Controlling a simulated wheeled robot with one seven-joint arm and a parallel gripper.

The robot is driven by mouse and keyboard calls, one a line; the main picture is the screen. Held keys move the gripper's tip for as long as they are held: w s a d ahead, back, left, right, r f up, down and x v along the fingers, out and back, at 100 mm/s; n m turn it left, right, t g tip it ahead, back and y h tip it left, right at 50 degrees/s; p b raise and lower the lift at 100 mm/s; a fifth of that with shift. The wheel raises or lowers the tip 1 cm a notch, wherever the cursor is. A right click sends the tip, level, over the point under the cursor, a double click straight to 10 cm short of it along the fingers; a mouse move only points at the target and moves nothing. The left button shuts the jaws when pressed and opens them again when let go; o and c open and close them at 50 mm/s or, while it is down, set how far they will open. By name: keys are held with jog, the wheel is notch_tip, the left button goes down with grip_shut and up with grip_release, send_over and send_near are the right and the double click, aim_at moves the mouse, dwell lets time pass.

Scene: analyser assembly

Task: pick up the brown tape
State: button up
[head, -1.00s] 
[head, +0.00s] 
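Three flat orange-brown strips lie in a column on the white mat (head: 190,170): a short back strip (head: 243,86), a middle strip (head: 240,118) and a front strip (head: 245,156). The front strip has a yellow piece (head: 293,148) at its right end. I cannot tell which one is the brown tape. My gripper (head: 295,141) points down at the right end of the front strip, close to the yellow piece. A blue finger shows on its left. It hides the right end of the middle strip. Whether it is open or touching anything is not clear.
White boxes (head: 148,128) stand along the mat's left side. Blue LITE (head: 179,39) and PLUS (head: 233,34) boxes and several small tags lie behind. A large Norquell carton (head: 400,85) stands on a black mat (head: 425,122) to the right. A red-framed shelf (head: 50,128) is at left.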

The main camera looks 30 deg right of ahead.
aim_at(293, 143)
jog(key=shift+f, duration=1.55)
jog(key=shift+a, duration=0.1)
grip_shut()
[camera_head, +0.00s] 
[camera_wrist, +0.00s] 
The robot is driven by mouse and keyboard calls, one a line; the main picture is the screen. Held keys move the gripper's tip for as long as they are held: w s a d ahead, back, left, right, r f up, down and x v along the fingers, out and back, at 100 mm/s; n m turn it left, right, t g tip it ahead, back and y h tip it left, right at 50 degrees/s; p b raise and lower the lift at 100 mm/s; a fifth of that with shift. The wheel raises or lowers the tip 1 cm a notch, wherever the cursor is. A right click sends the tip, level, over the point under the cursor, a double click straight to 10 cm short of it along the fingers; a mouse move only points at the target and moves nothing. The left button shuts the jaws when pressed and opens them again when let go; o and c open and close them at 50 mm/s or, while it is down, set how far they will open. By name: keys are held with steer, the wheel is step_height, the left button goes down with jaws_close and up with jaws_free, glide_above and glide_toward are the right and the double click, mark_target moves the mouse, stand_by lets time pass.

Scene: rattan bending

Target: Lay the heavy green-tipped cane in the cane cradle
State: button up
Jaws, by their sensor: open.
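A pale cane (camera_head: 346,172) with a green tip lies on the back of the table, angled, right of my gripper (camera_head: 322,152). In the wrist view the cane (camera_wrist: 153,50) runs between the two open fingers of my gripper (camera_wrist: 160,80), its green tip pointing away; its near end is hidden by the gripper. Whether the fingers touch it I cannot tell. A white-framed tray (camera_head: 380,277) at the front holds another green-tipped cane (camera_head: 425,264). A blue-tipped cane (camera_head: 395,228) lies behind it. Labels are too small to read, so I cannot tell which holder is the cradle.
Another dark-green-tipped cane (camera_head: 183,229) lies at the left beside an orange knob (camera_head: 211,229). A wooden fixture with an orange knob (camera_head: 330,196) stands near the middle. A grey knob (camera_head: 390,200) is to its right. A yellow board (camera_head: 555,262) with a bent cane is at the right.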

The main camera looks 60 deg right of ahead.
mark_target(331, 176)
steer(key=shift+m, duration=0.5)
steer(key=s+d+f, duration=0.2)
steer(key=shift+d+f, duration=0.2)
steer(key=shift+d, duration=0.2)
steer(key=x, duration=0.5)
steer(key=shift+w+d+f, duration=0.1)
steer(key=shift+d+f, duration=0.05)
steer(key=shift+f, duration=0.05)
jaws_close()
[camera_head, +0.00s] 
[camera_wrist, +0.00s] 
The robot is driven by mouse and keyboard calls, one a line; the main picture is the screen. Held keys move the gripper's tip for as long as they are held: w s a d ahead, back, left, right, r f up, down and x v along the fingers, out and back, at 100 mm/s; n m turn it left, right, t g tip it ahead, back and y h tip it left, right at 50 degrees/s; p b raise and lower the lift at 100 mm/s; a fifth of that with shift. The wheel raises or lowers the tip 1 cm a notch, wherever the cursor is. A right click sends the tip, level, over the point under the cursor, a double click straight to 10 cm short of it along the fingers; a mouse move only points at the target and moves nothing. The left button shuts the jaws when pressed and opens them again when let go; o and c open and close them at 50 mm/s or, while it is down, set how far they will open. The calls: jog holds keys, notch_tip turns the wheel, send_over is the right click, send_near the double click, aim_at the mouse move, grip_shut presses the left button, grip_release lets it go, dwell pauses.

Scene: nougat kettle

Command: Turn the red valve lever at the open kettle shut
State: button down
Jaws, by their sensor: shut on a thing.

**EXERCISE**. Select and copy every line from the records that includes the word "kettle".

**OUTPUT BELOW**.
Scene: nougat kettle
Command: Turn the red valve lever at the open kettle shut

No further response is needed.